Divergences abound on common time frames and transparency mechanisms
When the Paris Agreement was born, the challenge was to bring the whole world onto a common instrument of climate action, as per each country’s individual capacity. It resulted in differentiated timeframes on which action would be taken by the nations. This issue was expected to be resolved with the adoption of a common timeframe in time for the operationalisation of the Paris Agreement, originally planned for 2020.
Six years after parties to the Paris Agreement first submitted their NDCs, there is still little clarity on the timelines that will be adopted for the implementation of the NDCs, their reporting and updation, despite four years of deliberations on the issue.
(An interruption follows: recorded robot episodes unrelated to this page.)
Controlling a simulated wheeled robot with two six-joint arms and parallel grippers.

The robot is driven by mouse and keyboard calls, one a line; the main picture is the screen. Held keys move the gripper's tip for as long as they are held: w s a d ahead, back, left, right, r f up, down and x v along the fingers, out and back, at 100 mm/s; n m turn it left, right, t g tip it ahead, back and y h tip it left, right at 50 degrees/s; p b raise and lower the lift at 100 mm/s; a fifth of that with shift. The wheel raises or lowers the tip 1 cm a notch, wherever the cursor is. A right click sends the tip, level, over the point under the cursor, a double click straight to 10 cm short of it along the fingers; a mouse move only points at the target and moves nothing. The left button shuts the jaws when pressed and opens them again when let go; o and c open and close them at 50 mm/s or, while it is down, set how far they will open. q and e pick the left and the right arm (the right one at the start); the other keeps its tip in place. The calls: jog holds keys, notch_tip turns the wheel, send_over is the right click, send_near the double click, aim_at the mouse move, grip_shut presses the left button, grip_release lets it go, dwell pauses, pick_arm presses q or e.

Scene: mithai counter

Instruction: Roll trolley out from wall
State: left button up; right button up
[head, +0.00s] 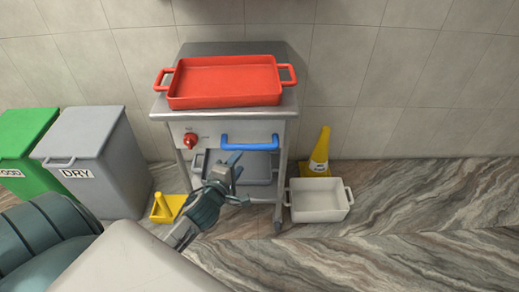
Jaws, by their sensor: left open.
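The trolley (196,116) is a grey metal cart standing close against the tiled wall. A blue bar handle (251,145) runs across its front panel, with a red knob (190,140) to the left of it. A red tray (224,99) with two side handles sits on its top. A grey tray (259,169) is on the lower shelf, partly hidden. My left gripper (232,168) is open and empty, just below and in front of the left end of the blue handle. I cannot tell whether it touches the handle. My right gripper is not in view.
A white tray (318,207) lies on the floor right of the trolley, before a yellow cone (320,157). A yellow item (164,209) is on the floor at the trolley's left. A grey DRY bin (115,163) and a green bin (25,130) stand left. Floor on the right is clear.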

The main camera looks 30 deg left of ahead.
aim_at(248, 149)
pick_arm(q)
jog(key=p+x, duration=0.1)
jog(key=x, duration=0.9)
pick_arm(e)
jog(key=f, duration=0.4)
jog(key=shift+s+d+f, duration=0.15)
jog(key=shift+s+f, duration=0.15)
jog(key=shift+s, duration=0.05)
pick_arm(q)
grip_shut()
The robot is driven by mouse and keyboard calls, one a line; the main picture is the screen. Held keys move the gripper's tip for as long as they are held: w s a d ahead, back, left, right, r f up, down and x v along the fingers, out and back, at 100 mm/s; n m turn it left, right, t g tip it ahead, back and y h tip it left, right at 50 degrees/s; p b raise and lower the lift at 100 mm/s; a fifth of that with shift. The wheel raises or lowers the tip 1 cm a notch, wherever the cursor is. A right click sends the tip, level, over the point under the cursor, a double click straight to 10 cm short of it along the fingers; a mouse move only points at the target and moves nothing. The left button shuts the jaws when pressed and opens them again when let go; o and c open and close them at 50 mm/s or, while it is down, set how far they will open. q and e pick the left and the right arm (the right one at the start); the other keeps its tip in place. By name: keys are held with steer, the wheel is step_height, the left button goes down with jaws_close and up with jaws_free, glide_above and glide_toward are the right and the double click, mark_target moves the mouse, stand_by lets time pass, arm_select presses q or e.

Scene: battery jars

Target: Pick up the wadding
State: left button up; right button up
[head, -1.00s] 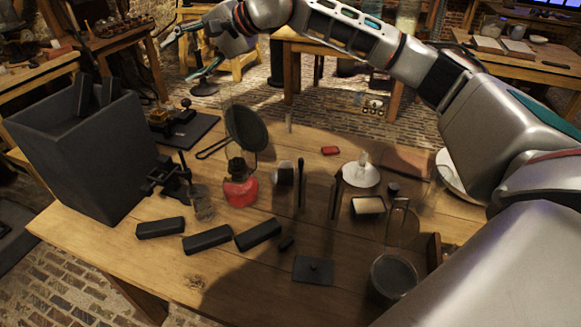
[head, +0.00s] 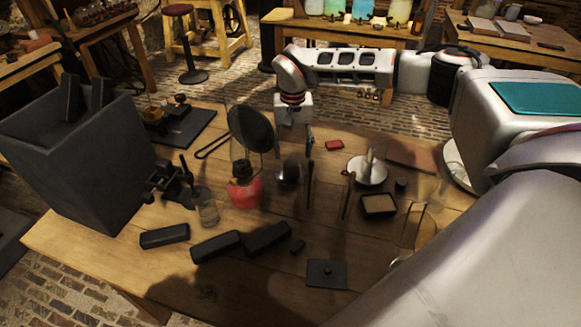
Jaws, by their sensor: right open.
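A small pale-grey lump (head: 290,172), which may be the wadding, stands in the middle of the wooden table; I cannot tell its material for certain. My right gripper (head: 294,146) points down just above it, beside the round dark pan or gauze (head: 250,128). Its jaws are open, one finger showing on the right; the other is partly hidden near the dark disc. I see nothing held. My left gripper is not in view.
A red-based lamp (head: 244,193) and a dark upright rod (head: 309,185) stand close to the lump. A white dish (head: 378,181), a red block (head: 334,145) and a black tray (head: 379,205) lie to the right. A large grey bin (head: 85,165) stands left; black bars (head: 216,246) lie in front.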

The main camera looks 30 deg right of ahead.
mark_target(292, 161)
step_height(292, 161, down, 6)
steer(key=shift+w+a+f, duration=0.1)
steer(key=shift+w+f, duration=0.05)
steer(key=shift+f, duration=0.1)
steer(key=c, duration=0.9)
The technical negotiation session at COP26 failed to break the impasse on deciding common timeframes for the implementation of national commitments and the schedule for updation post 2030. The challenge has been to build consensus among parties, all of whom are on different developmental trajectories and situations, on how long it will take to meet commitments already made. Other challenges include scheduling future updates and scaling up of ambition, particularly climate ambition in the developing world, which is hitched to the availability of finance. There are currently nine different options that have emerged from the technical deliberations that have been forwarded for further discussion to the ministerial segment of the COP.
A similar chokepoint persists around the creation of mechanisms that will enhance transparency in the implementation of the Paris Agreement rule book. This has linkages with other key areas of negotiations, particularly finance and technology. The SBSTA chair at the stock-taking plenary mentioned three unresolved issues, namely, the application of flexibility, the reporting of structured summary, and a programme for sustained support. Developing countries have indicated that no package on transparency can be reached unless there is progress on the programme of support and capacity building under Article 13 of the Paris Agreement.